The following washing machine issues are beyond most DIYers’ realms of expertise, and should probably be addressed by a professional:
- The drain pump may be to blame when water won’t spin out. If you know how to use a multimeter, you can perform a continuity check on the drain pump’s motor connections to see if they’re still viable. However, that’s as far as the DIY job goes; non-functioning drain pumps will have to be replaced by a repairman.
- To determine whether the motor coupler (a small rubber and plastic connector piece located between the washer’s motor and its transmission) has broken, conduct this simple test: Set the dial on your washer to a wash cycle and turn it on, allowing the drum to fill with water. When the water reaches the fill level, agitation should begin. If you hear the motor kick on but the center agitator does not move, your machine needs a new coupler. While a replacement is in the ballpark of a mere $20, this fix is only DIY-friendly for those who are skilled in small motor repair.

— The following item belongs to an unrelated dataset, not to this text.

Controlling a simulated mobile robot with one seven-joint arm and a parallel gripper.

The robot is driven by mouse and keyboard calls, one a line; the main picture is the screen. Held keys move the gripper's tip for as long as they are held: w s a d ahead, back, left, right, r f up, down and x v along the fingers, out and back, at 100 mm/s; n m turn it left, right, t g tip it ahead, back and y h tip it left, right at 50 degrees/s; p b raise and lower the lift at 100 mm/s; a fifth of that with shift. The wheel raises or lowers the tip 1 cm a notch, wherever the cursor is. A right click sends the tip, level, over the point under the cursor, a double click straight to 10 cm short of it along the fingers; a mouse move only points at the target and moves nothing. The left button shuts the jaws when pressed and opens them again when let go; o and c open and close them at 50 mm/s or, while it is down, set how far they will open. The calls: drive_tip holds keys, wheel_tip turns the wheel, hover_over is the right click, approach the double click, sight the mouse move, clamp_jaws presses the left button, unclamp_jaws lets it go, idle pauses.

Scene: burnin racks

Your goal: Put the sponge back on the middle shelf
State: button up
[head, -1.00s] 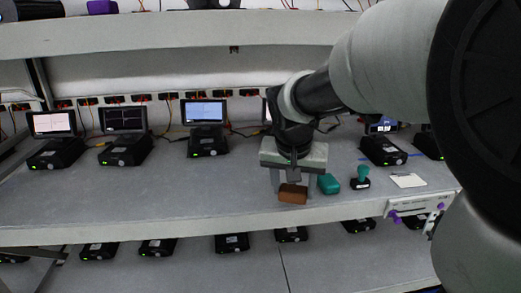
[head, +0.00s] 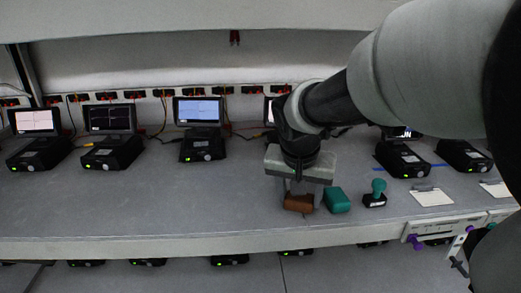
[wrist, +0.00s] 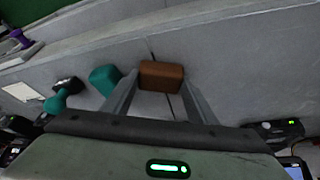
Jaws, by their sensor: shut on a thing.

- A motor that doesn’t run at all, despite good connections to the power source and breaker, could prevent a washer from spinning. Some motors contain carbon brushes that wear out over time, and those can be replaced inexpensively. However, the problem could be more extensive than a worn carbon brush, and it’s impossible to know without removing the motor and testing it. Even with the washer unplugged, induction-type motors that contain capacitors can give you quite an electric shock, so motor testing and repairs are best left to the pros.
- Some washers feature electro-mechanical transmission shifters or clutches that, when worn out, can result in washing machine leaks. This issue also requires attention from a repairman.